Ils sont pauvres et ils ignorent combien de temps encore ils devront demeurer dans la précarité. Eux, ce sont les marginalisés de notre société à qui Foodwise Mauritius tente de donner de quoi manger. Avec la résurgence de la pandémie, le sort de ces infortunés ne risque-t-il pas d’empirer ? Rebecca Espitalier-Noël, qui a choisi d’être aux côtés des défavorisés, donne son point de vue sur la question.
Quels sont les risques découlant de la pandémie qui sont susceptibles d’enfoncer davantage les pauvres dans leur situation de précarité ?
Le plus grand risque est certainement celui des inégalités au niveau scolaire. En effet, les cours sont très difficiles à suivre pour les enfants venant des milieux défavorisés et le décrochage est malheureusement très présent.
Le deuxième risque ce sont tous les fléaux que nous connaissons. Malheureusement le confinement dans les quartiers défavorisés a du mal à être respecté et par manque d’occupation, par stress, etc. beaucoup de jeunes tombent dans ces fléaux.

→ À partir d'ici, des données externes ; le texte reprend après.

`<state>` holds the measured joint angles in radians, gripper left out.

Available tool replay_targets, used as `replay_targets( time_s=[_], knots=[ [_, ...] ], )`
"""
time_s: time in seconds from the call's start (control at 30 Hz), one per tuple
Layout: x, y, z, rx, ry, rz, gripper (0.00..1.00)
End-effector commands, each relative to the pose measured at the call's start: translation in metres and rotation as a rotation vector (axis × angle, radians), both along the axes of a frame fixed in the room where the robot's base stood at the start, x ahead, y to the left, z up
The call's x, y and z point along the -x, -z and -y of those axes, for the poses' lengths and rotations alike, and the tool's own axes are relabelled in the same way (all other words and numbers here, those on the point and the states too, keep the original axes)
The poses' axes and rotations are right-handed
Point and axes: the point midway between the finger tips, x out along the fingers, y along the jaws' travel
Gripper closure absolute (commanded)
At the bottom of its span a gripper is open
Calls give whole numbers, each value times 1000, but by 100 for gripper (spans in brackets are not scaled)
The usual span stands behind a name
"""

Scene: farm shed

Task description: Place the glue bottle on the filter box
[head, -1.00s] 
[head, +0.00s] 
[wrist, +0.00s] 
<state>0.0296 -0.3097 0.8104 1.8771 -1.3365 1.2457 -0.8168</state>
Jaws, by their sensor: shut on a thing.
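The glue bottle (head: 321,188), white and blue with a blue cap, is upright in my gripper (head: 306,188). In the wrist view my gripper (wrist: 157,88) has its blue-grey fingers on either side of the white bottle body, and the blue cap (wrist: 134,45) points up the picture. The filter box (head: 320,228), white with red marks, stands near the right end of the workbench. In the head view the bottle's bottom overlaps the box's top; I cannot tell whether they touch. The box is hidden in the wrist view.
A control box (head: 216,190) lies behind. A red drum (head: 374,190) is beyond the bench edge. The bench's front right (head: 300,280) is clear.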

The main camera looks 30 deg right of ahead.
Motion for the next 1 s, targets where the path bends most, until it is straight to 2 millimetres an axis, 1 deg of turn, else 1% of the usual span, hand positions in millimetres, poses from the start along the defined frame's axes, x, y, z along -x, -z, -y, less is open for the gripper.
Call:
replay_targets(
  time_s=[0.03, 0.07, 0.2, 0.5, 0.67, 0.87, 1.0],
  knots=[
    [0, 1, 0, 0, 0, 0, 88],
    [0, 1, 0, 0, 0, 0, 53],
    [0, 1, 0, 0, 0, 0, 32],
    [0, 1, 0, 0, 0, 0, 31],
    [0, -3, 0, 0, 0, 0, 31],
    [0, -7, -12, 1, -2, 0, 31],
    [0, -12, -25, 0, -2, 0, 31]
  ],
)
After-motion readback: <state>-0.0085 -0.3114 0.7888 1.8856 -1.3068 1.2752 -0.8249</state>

Le troisième risque est l’endettement. Impossibilité de payer leurs charges, impossibilité de se nourrir, les familles doivent emprunter pour survivre. Cela amène énormément de stress.
Enfin, la hausse du chômage chez les jeunes. Les entreprises licencient souvent ceux qui sont dans l’entreprise depuis moins d’un an. Malheureusement, il s’agit souvent des jeunes dont le chômage a augmenté à 31 % en juillet 2020, ce qui fait que de plus en plus de jeunes se lancent dans le secteur informel.
Quel est cet aspect de la pauvreté qui a incité les responsables de FoodWise à en faire sa raison d’être ?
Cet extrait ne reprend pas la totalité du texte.